[Start of COLLECTED MATERIAL]

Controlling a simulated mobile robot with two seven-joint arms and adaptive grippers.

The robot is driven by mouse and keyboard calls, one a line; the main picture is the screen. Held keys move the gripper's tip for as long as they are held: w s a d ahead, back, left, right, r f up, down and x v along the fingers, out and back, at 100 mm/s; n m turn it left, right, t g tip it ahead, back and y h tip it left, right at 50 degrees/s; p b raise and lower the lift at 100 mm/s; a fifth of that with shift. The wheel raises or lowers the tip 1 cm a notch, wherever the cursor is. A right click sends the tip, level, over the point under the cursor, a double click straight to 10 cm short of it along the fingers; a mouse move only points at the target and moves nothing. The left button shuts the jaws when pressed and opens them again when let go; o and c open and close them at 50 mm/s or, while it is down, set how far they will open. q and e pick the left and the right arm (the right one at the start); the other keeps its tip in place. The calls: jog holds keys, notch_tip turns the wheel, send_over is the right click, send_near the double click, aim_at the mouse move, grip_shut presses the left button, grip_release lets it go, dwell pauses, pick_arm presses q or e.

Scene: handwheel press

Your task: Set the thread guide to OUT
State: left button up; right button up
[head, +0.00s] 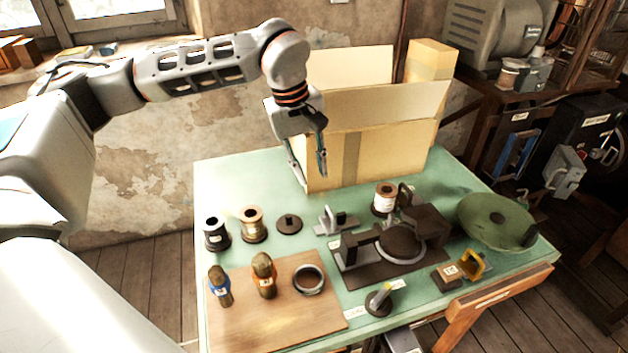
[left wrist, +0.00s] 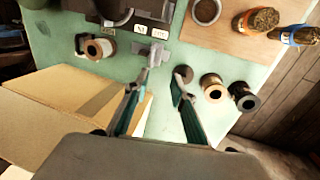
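A small grey metal bracket with an upright tab (head: 338,220), which looks like the thread guide, sits on the green table at the rear left of the dark press (head: 400,243). In the left wrist view the grey bracket (left wrist: 155,53) lies ahead of my fingers, beside two small white labels (left wrist: 150,32); their text is too small to read surely. My left gripper (head: 309,177) is open and empty, pointing down above the table, behind the bracket and apart from it. Its spread fingers also show in the left wrist view (left wrist: 153,88). My right gripper is not in view.
A large open cardboard box (head: 385,150) stands close behind my left gripper. Spools (head: 252,225) and a dark disc (head: 289,224) are left of the bracket; another spool (head: 385,197) is right. A wooden board (head: 245,325) lies front left.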

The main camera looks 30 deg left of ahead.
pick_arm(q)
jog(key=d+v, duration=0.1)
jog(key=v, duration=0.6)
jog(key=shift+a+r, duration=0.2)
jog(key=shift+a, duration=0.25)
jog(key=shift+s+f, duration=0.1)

[End of COLLECTED MATERIAL]

**TASK DETAILS**
Return the material exactly as given, apart from the pictures.

**SOLUTION TO THE PROBLEM**
Controlling a simulated mobile robot with two seven-joint arms and adaptive grippers.

The robot is driven by mouse and keyboard calls, one a line; the main picture is the screen. Held keys move the gripper's tip for as long as they are held: w s a d ahead, back, left, right, r f up, down and x v along the fingers, out and back, at 100 mm/s; n m turn it left, right, t g tip it ahead, back and y h tip it left, right at 50 degrees/s; p b raise and lower the lift at 100 mm/s; a fifth of that with shift. The wheel raises or lowers the tip 1 cm a notch, wherever the cursor is. A right click sends the tip, level, over the point under the cursor, a double click straight to 10 cm short of it along the fingers; a mouse move only points at the target and moves nothing. The left button shuts the jaws when pressed and opens them again when let go; o and c open and close them at 50 mm/s or, while it is down, set how far they will open. q and e pick the left and the right arm (the right one at the start); the other keeps its tip in place. The calls: jog holds keys, notch_tip turns the wheel, send_over is the right click, send_near the double click, aim_at the mouse move, grip_shut presses the left button, grip_release lets it go, dwell pauses, pick_arm presses q or e.

Scene: handwheel press

Your task: Set the thread guide to OUT
State: left button up; right button up
[head, +0.00s] 
[left wrist, +0.00s] 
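A small grey metal bracket with an upright tab (head: 338,220), which looks like the thread guide, sits on the green table at the rear left of the dark press (head: 400,243). In the left wrist view the grey bracket (left wrist: 155,53) lies ahead of my fingers, beside two small white labels (left wrist: 150,32); their text is too small to read surely. My left gripper (head: 309,177) is open and empty, pointing down above the table, behind the bracket and apart from it. Its spread fingers also show in the left wrist view (left wrist: 153,88). My right gripper is not in view.
A large open cardboard box (head: 385,150) stands close behind my left gripper. Spools (head: 252,225) and a dark disc (head: 289,224) are left of the bracket; another spool (head: 385,197) is right. A wooden board (head: 245,325) lies front left.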

The main camera looks 30 deg left of ahead.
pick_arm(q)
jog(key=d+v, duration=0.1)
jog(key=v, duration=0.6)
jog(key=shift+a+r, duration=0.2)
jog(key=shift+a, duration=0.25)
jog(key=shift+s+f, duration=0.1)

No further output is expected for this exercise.